2. Forced Collectivization

 

The forced collectivization of agriculture from 1929 to 1933 was an integral part of the Stalin revolution. His argument in favor of it was simple: an economy divided against itself cannot stand-planned industrial mobilization was incompatible with small-scale private agriculture in the traditional manner. Collectivization meant combining many small peasant holdings into a single large unit run in theory by the peasants (now called collective farmers), but in practice by the collective farm chairman guided by the government's Five Year Plan.

 

Joseph Stalin

 

LIQUIDATION OF THE KULAKS

 

Collectivization, not surprisingly, met with fierce resistance, especially from the more successful peasants called kulaks, who were averse to surrendering their private plots and their freedom in running their households. Their resistance therefore had to be broken, and the Communist party fomented a rural class-struggle, seeking help from the poorer peasants. Sometimes, however, even the poorest peasants sided with the local kulaks. Under these conditions, Stalin did not shrink from unleashing violence in the countryside aimed at the “liquidation of the kulaks as a class." For Stalin the collectivization drive meant an all-out war on what was for him the citadel of backwardness: the peasant tradition and rebelliousness so prominent under the tsars. The following reading- Stalin's address to the Conference of Marxist Students of the Agrarian Question, December 1929-conveys his intentions. It is a good example of Stalin's rhetoric; he drives home his point by continually restating his argument.

 

The characteristic feature of our work during the past year is: (a) that we, the party and the

Soviet government, have developed an offensive on the whole front against the capitalist elements in the countryside; and (b) that this offensive, as you know, has brought about and is bringing about very palpable, positive results.

 

What does this mean? It means that we have passed from the policy of restricting the exploiting proclivities of the kulaks to the policy of eliminating the kulaks as a class. This means that we have made, and are still making, one of the most decisive turns in our whole policy…. Could we have undertaken such an offensive against the kulaks five years or three years ago? Could we then have counted on success in such an offensive? No, we could not. That would have been the most dangerous adventurism! That would have been playing a very dangerous game at offensive. We would certainly have come to grief and, once we had come to grief, we would have strengthened the position of the kulaks. Why? Because we did not yet have strongholds in the rural districts in the shape of a wide network of state farms and collective farms upon which to rely in a determined offensive against the kulaks. Because at that time we were not yet able to substitute for the capitalist production of the kulaks’ socialist production in the shape of the collective farms and state farms ....

 

But today? What is the position? Today, we have an adequate material base which enables us to strike at the kulaks , to break their resistance, to eliminate them as a class , and to substitute for their output the output of the collective farms and state farms….

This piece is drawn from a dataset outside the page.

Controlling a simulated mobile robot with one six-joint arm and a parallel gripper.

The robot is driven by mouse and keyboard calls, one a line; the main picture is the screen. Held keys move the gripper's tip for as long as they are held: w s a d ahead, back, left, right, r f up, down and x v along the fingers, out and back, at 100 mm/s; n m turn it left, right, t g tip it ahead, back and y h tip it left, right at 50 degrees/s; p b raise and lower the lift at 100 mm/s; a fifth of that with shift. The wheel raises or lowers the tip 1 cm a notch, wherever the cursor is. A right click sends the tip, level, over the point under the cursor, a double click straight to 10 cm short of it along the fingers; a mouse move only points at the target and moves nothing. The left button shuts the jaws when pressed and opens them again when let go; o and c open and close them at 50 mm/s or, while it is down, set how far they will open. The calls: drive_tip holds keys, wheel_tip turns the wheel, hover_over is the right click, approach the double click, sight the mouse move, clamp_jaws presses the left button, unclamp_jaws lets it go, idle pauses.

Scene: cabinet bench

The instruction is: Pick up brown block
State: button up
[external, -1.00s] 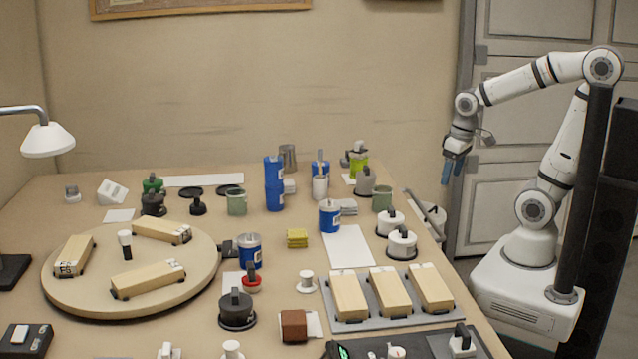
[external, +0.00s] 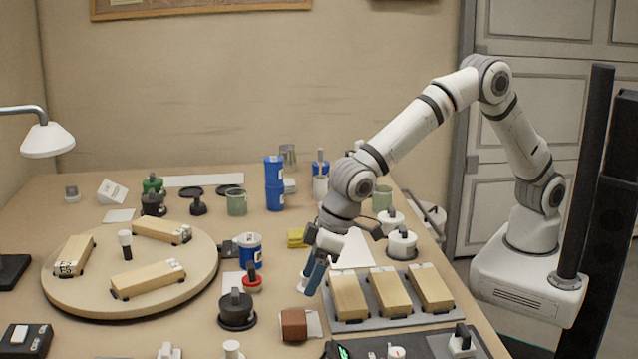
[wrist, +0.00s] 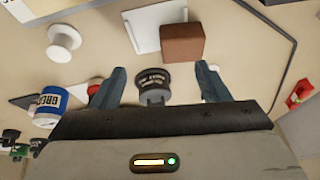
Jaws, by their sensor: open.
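The brown block (external: 294,325) sits near the front of the table, partly on a white sheet (external: 314,323). The block also shows in the wrist view (wrist: 183,43), upper middle, beyond the fingertips and beside the white sheet (wrist: 150,25). My gripper (external: 314,279) is above the table, up and slightly right of the block in the external view, pointing down. In the wrist view my gripper (wrist: 160,78) has its two blue-grey fingers wide apart with nothing between them that it holds. The block is clear of the fingers.
A tray (external: 358,322) with wooden blocks lies to the right. A black device (external: 343,350) is in front. A white spool (wrist: 64,41) is nearby.

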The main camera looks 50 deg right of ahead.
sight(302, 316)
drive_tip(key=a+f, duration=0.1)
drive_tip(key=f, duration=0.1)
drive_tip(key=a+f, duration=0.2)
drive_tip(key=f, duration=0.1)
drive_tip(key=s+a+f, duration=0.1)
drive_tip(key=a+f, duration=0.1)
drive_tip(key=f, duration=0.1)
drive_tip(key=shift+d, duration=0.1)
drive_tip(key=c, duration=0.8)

Now, as you see, we have the material base which enables us to substitute for kulak output the output of the collective farms and state farms. That is why our offensive against the kulaks is now meeting with undeniable success. That is how the offensive against the kulaks must be carried on, if we mean a real offensive and not futile declamations against the kulaks.

 

That is why we have recently passed from the policy of restricting the exploiting proclivities of the kulaks to the policy of eliminating the kulaks as a class.... Now we are able to carry on a determined offensive against the kulaks, to break their resistance, to eliminate them as a class and substitute for their output the output of the collective farms and state farms. Now, the kulaks are being expropriated by the masses of poor and middle peasants themselves, by the masses who are putting solid collectivization into practice. Now the expropriation of the kulaks in the regions of solid collectivization is no longer just an administrative measure. Now, the expropriation of the kulaks is an integral part of the formation and development of the collective farms....

 

... [Should] the kulak ... be permitted to join the collective farm? Of course not, for he is a sworn enemy of the collective farm movement. Clear, one would think.